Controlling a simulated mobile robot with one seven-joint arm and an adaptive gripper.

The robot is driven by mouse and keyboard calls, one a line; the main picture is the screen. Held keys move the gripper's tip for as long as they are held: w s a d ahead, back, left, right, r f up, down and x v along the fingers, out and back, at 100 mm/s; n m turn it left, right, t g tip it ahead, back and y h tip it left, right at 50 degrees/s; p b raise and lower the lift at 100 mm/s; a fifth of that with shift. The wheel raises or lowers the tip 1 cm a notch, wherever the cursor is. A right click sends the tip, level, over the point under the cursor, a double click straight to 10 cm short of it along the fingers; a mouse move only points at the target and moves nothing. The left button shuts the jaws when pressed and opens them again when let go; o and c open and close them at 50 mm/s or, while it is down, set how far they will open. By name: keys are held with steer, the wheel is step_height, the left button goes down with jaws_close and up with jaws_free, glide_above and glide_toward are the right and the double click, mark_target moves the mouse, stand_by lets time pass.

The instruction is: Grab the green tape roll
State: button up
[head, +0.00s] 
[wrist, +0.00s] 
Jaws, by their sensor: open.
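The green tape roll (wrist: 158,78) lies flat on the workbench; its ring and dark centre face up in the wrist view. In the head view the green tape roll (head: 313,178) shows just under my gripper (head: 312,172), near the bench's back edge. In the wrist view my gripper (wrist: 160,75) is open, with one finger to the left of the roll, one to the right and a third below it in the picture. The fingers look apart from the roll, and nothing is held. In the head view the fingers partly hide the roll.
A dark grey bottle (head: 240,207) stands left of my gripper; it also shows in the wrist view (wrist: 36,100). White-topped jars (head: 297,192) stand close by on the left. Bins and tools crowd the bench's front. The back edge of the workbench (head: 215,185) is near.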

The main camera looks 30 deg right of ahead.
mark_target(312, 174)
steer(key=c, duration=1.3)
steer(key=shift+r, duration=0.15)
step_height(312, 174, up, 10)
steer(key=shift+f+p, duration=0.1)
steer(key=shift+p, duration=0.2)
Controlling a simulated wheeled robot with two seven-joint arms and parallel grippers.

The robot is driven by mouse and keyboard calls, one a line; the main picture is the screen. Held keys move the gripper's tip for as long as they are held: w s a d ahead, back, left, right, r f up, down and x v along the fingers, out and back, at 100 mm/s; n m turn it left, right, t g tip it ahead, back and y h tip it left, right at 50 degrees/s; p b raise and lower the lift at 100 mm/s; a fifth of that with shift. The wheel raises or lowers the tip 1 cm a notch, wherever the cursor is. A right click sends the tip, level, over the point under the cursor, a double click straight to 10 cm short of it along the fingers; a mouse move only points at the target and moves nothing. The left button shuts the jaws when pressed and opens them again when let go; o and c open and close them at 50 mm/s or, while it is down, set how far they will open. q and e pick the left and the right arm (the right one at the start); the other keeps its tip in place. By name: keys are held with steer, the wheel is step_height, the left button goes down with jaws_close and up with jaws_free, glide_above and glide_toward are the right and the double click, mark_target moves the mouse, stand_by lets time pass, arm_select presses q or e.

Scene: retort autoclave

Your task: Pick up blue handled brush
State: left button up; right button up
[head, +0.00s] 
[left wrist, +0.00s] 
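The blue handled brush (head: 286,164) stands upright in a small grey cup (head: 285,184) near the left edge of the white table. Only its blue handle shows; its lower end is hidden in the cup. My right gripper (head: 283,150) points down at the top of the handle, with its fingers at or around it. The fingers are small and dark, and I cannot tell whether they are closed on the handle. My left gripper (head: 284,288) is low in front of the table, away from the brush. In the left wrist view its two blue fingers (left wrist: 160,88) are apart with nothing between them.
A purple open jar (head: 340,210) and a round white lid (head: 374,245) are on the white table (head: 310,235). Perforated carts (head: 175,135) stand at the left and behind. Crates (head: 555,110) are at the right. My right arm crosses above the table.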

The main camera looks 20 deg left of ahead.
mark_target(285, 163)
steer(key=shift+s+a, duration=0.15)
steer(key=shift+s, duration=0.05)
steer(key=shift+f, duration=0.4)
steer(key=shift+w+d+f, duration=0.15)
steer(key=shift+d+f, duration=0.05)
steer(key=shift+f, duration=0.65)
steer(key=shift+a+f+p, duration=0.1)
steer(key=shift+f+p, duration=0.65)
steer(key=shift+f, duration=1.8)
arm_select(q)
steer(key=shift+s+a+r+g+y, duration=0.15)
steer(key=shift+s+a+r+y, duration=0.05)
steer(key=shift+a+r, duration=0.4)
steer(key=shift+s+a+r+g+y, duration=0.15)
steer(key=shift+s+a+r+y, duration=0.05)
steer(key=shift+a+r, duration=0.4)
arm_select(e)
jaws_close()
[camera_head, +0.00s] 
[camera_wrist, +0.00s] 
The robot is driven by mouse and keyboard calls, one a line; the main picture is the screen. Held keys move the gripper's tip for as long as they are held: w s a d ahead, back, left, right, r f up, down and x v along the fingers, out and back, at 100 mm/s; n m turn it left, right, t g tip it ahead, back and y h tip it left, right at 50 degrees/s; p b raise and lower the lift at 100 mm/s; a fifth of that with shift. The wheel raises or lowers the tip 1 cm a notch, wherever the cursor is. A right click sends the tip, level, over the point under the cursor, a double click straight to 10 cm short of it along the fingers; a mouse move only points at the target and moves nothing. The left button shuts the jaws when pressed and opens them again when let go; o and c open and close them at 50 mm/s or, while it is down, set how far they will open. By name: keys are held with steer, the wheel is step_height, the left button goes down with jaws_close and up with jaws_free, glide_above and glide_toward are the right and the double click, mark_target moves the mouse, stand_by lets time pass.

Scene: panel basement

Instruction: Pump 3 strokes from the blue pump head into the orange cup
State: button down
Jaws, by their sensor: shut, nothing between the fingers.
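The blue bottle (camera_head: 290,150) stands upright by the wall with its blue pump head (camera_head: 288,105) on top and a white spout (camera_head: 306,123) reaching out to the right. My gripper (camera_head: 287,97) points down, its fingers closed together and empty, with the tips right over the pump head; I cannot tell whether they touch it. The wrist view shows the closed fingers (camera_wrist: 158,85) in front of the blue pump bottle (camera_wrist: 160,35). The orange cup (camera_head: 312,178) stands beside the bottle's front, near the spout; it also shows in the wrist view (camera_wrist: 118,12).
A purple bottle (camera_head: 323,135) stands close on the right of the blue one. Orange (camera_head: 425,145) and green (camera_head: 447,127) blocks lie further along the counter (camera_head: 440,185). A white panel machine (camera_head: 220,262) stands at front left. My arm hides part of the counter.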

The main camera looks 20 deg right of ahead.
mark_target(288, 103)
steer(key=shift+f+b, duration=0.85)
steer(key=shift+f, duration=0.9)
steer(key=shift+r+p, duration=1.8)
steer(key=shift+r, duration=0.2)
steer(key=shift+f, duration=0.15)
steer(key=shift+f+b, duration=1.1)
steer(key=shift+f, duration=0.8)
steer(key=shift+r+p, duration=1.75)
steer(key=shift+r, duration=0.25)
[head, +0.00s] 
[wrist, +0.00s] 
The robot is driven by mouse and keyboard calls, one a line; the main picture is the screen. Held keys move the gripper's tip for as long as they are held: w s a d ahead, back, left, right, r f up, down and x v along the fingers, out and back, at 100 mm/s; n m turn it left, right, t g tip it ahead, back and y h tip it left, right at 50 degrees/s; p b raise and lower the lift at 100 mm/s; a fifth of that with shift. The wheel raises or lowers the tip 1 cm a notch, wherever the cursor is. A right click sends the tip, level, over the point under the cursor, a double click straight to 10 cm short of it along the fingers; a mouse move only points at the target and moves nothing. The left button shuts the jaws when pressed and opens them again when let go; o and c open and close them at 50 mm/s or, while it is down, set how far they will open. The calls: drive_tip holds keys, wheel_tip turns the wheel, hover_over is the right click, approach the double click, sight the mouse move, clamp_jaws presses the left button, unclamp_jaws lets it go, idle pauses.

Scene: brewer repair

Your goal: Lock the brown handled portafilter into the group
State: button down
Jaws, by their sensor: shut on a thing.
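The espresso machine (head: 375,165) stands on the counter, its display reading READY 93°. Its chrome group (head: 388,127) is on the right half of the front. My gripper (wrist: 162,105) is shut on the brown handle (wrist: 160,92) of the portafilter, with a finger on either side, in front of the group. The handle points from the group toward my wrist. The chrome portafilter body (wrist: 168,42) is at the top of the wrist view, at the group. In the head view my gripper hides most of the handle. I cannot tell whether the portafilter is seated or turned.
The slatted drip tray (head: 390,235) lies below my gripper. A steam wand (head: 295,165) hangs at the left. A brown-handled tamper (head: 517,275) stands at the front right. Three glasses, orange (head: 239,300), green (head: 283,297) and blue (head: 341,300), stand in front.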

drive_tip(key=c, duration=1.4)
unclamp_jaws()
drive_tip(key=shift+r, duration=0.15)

********************

Pull out every line in the data above that has the word "State".

◆ **EXERCISE RESULT**
State: button up
State: left button up; right button up
State: button down
State: button down

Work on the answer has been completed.